Le dilemme, pour dire les choses simplement, tient à ce que l’on doit croire en l’existence de quelqu’un avant de reconnaître l’authenticité de sa souffrance. Ni les hommes ni les femmes ne croient à l’existence des femmes comme êtres doués d’importance. On ne peut tenir pour réelle la souffrance de quelqu’un qui, par définition, n’a aucun droit reconnu à la dignité ou à la liberté, quelqu’un que l’on perçoit, en fait, comme quelque chose, un objet ou une absence. Et si une femme, une individue et des milliards avec elle, ne croit pas en sa propre existence et ne peut donc valider l’authenticité de sa souffrance, cette femme se voit effacée, oblitérée, et le sens de sa vie, quel qu’il soit, quel qu’il aurait pu être, est perdu. Cette perte ne peut être calculée ou prise en compte. Elle est immense, terrible, et rien ne pourra jamais la compenser.

Personne ne peut endurer une vie dénuée de sens.

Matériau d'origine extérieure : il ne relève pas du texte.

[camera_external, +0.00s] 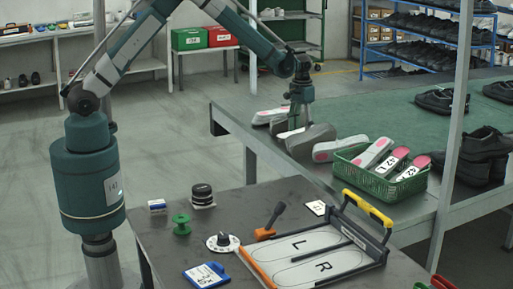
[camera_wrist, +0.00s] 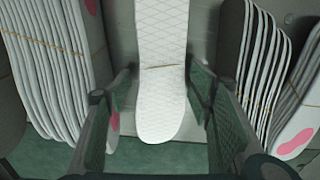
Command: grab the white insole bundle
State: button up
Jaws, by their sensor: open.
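In the wrist view a white insole bundle (camera_wrist: 160,100) with a quilted top and a thin tan band across it lies between the fingers of my gripper (camera_wrist: 158,112). The fingers stand open, one on each side, with a visible gap to the bundle. Its rounded end points toward the bottom of the picture. In the external view my gripper (camera_external: 297,122) points down over the group of insole bundles on the green-topped table (camera_external: 375,112). There I cannot clearly make out the white bundle, as the gripper and neighbouring bundles crowd it.
In the wrist view, upright insole stacks stand close on the left (camera_wrist: 50,70) and right (camera_wrist: 262,75). In the external view, a green basket (camera_external: 380,185) with insoles sits to the right, near black shoes (camera_external: 482,155). A dark table (camera_external: 160,240) with a tray stands in front.

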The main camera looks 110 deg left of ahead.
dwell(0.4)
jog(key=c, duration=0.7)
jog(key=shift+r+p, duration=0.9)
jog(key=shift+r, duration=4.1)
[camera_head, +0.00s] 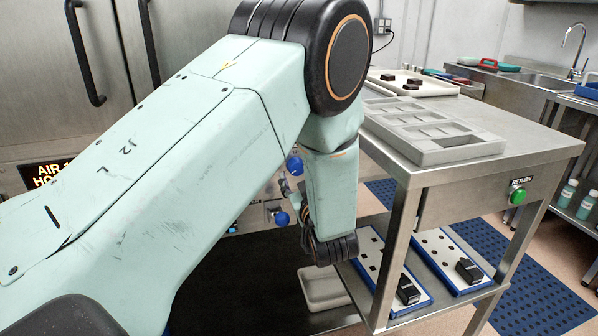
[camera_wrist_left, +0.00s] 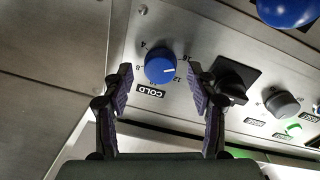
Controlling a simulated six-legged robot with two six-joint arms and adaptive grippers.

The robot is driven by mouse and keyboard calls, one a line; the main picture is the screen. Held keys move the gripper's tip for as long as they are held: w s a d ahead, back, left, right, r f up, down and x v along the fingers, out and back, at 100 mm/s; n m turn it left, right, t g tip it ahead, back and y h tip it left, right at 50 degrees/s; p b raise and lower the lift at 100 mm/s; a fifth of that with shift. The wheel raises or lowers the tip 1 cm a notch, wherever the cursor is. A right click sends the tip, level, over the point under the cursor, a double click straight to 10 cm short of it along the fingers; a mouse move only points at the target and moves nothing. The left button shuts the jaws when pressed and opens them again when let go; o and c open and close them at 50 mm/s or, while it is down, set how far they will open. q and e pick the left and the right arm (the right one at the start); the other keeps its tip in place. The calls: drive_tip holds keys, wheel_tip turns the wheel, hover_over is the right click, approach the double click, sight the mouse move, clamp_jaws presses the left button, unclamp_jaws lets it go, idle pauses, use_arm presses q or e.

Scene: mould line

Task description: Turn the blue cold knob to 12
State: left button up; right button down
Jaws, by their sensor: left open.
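The blue cold knob (camera_wrist_left: 160,66) is in the left wrist view, on a metal panel above an upside-down-looking COLD label (camera_wrist_left: 150,91). A dial scale with small numbers surrounds it. A white mark on its face points to the right; the exact number is too small to tell. My left gripper (camera_wrist_left: 160,72) is open, with one finger on each side of the knob and a gap to both. In the head view my left gripper (camera_head: 302,212) is partly hidden by its own arm, beside the panel. My right gripper is not in view.
A black switch (camera_wrist_left: 235,76), a grey knob (camera_wrist_left: 283,103) and a green button (camera_wrist_left: 293,129) are right of the knob. A blue rounded part (camera_wrist_left: 287,9) is above right. In the head view a steel table (camera_head: 500,165) with a grey tray (camera_head: 457,153) stands at the right.

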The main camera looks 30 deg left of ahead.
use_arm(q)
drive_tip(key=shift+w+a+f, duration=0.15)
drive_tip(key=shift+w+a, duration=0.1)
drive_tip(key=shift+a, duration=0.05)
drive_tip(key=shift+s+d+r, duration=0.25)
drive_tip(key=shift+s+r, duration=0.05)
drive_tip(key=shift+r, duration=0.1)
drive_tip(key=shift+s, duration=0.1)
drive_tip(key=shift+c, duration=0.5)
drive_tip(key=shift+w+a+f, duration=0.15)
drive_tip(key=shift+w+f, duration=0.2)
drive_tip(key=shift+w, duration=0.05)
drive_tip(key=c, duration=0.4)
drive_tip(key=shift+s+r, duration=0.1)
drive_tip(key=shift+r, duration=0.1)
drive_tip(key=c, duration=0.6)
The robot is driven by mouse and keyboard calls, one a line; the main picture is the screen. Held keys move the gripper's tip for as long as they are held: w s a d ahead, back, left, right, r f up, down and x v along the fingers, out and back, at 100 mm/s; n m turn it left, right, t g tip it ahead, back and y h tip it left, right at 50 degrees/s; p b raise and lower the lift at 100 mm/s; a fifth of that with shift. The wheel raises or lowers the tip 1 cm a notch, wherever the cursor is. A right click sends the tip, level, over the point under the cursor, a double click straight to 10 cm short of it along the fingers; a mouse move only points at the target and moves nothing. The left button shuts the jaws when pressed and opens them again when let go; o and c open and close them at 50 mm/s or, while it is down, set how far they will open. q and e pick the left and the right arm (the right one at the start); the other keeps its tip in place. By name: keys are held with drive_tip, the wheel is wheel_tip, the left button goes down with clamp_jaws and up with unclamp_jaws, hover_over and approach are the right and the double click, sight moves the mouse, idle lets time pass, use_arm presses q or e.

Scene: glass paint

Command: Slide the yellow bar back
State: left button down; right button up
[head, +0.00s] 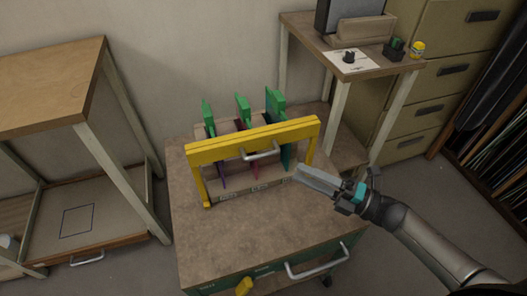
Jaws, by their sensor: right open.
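The yellow bar (225,147) is a wide frame with two legs, standing across the front of a rack on the cart top. A grey metal handle (262,155) is fixed at its middle. Behind the bar stand three thin coloured panes with green tops (243,108), partly hidden by it. My right gripper (318,181) is low at the right of the rack, near the bar's right leg. It is open, with nothing seen in it. Whether it touches the leg or rack is unclear. My left gripper is out of view.
The cart top (230,235) is clear in front of the rack. A wooden shelf table (50,85) stands at left. A small side table (370,68) at back right holds a yellow item (417,49). Drawer cabinets stand behind it.

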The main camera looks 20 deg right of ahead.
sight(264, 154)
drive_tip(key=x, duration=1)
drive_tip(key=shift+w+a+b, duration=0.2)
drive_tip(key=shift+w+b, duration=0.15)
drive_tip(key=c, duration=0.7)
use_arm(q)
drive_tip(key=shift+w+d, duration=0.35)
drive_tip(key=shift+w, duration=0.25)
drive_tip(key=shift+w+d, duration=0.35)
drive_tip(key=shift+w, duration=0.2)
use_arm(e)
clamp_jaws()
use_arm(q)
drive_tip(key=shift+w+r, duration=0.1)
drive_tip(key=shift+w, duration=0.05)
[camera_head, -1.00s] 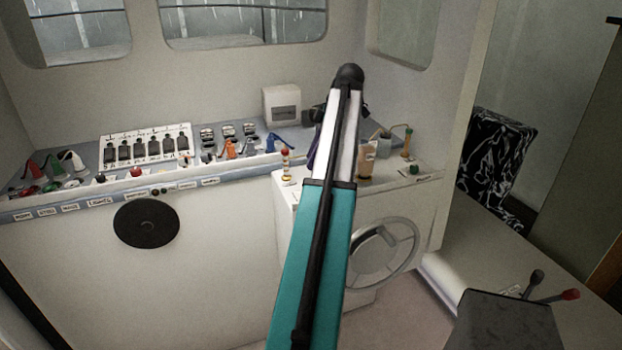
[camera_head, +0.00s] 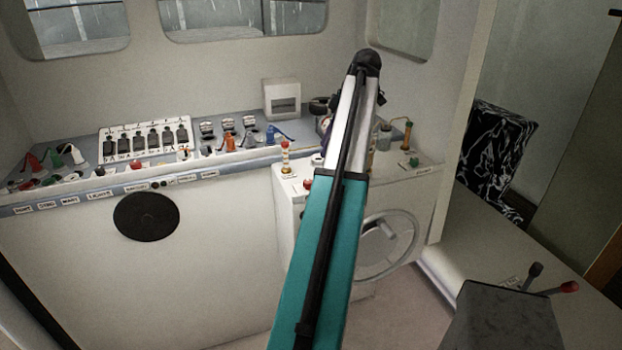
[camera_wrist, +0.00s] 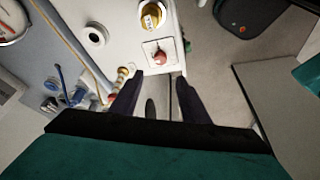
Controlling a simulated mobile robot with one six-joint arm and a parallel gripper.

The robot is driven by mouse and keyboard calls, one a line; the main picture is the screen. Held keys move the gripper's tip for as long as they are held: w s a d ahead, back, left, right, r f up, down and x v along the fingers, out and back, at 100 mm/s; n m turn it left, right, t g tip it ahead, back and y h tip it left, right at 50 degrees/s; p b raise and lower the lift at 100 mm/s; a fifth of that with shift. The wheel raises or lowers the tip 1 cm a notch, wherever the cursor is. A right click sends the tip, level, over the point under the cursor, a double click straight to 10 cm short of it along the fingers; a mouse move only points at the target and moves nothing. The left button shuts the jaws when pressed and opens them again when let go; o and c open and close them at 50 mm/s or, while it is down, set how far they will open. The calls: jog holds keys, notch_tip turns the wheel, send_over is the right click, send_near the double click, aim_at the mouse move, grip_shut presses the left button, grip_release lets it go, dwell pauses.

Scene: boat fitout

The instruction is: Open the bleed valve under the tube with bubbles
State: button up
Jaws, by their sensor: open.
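In the head view a clear tube with a red top (camera_head: 286,158) stands upright at the left of the white cabinet top, with a red valve knob (camera_head: 308,184) in front. An amber tube (camera_head: 407,134) stands at the right, with a green knob (camera_head: 413,162) in front. My arm hides the middle of the cabinet top. Bubbles are too small to make out in any tube. In the wrist view my gripper (camera_wrist: 158,77) is open and empty, its dark fingers pointing toward a red knob (camera_wrist: 161,57) on a square plate. That knob appears just beyond the fingertips; contact cannot be told.
In the wrist view a gold round fitting (camera_wrist: 153,16) and a white ring (camera_wrist: 96,34) lie beyond the fingers. A switch panel (camera_head: 145,141) and several levers line the console at left. A handwheel (camera_head: 388,246) sits on the cabinet front. A lever box (camera_head: 502,318) stands at lower right.

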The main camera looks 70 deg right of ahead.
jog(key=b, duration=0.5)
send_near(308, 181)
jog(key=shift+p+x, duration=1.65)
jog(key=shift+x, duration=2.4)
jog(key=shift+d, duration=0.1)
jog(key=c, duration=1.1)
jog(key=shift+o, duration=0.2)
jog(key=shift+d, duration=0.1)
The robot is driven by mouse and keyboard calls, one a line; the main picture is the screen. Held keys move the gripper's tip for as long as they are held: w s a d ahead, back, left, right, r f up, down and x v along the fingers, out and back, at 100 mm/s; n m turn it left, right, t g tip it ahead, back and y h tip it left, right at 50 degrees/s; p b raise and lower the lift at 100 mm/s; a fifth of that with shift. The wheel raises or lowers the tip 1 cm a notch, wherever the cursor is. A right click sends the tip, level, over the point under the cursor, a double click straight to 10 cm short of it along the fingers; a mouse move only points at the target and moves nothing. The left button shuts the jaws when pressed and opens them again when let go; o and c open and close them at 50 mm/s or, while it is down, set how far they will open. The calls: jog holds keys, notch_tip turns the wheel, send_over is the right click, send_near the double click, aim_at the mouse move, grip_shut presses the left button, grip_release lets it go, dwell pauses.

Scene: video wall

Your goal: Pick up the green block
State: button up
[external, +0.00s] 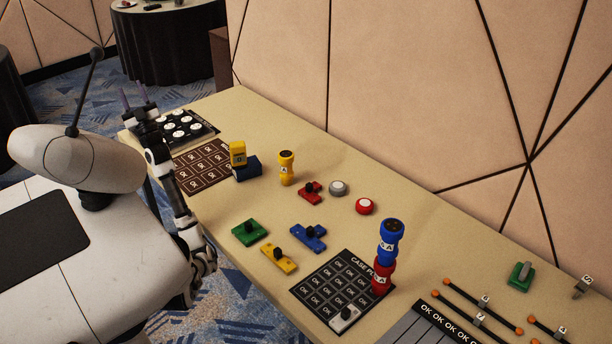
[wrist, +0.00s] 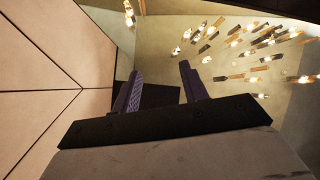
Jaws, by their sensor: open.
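A flat green block (external: 249,232) with a black knob lies on the table in the external view, near the front edge and close to my arm. A second green piece (external: 521,274) with a grey handle stands at the far right. My gripper (external: 134,95) is raised at the far left end of the table, fingers pointing up, well away from the green block. In the wrist view, the two purple fingers of my gripper (wrist: 160,72) are apart with nothing between them. The green block is not in the wrist view, which shows ceiling and wall.
A blue block (external: 307,238) and a yellow block (external: 279,259) lie right of the green block. A blue-on-red stack (external: 391,240) stands beside the black grid board (external: 318,287). A brown grid mat (external: 204,167) lies near my arm. The wall runs behind the table.

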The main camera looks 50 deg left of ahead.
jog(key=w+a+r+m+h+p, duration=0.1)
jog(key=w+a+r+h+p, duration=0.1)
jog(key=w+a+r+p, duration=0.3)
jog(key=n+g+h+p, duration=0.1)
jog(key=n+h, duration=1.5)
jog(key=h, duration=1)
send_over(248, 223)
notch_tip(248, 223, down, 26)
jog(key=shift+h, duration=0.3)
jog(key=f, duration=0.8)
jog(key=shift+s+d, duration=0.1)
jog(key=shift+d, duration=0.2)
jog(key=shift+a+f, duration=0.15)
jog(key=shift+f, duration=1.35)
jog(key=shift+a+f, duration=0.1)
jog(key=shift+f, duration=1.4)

Les femmes luttent pour le sens de la même façon qu’elles luttent pour la survie : en s’attachant aux hommes et aux valeurs que respectent les hommes. En se vouant aux valeurs masculines, les femmes tentent d’acquérir de la valeur. En prônant le sens masculin, les femmes tentent d’acquérir du sens. Soumises à la volonté masculine, elles placent en la soumission le sens même de la vie d’une femme. De cette façon, si grande que soit leur souffrance, elles n’éprouvent pas l’angoisse d’admettre consciemment que, parce qu’elles sont des femmes, on leur a dérobé la capacité de volonté et de choix, sans laquelle aucune vie ne peut avoir de sens. »

Je n’ai rien fait pour cette marche et le reste et je le regrette. Je remercie de tout mon coeur les meuf.x.s qui ont organisé tous ces événements. il en faut du courage pour se rappeler combien ces moments sont importants et prioritaires. Je ne peux plus arriver chaque année fatiguée, submergée par d’autres soucis quotidiens type le travail, les projets, les machins. Participer à créer des moments de forces collectives est indispensable. Nous luttons pour notre vie. Nous luttons pour du sens.

Ce mot, ce post-it, vaut bien plus qu’une liste de course.